GOAL OF THE EXERCISE:
Take the line containing "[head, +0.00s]" through the last line of the data and retype those lines exactly. Pictures do not belong in the copy.

DATA LINES:
(begin)

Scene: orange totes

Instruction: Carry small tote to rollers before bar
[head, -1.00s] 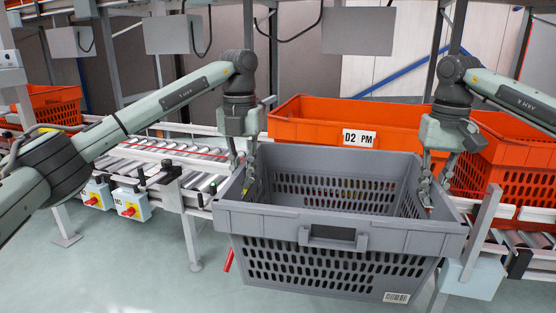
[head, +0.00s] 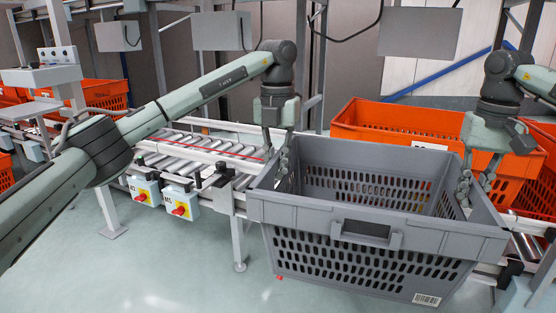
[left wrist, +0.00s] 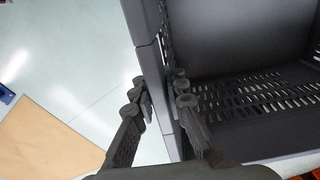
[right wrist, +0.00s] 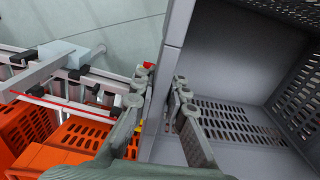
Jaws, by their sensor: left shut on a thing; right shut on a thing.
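The small tote is a grey crate (head: 375,262) with slotted walls, empty and roughly level, held in front of the conveyor line. My left gripper (head: 283,165) is shut on its left side wall; the left wrist view shows the fingers (left wrist: 158,100) on both sides of that wall (left wrist: 148,60). My right gripper (head: 477,185) is shut on the right side wall, with its fingers (right wrist: 160,90) astride the wall (right wrist: 172,50). The conveyor rollers (head: 195,155) lie left of the tote, behind my left arm. I cannot tell which part is the bar.
A large orange tote (head: 390,120) stands on the line behind the grey one, and another orange tote (head: 100,93) is at the far left. Control boxes with red knobs (head: 180,203) hang on the conveyor's front. The floor (head: 150,275) at front left is clear.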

(end)

EXERCISE RESULT:
[head, +0.00s] 
[left wrist, +0.00s] 
[right wrist, +0.00s] 
Jaws, by their sensor: left shut on a thing; right shut on a thing.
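The small tote is a grey crate (head: 375,262) with slotted walls, empty and roughly level, held in front of the conveyor line. My left gripper (head: 283,165) is shut on its left side wall; the left wrist view shows the fingers (left wrist: 158,100) on both sides of that wall (left wrist: 148,60). My right gripper (head: 477,185) is shut on the right side wall, with its fingers (right wrist: 160,90) astride the wall (right wrist: 172,50). The conveyor rollers (head: 195,155) lie left of the tote, behind my left arm. I cannot tell which part is the bar.
A large orange tote (head: 390,120) stands on the line behind the grey one, and another orange tote (head: 100,93) is at the far left. Control boxes with red knobs (head: 180,203) hang on the conveyor's front. The floor (head: 150,275) at front left is clear.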

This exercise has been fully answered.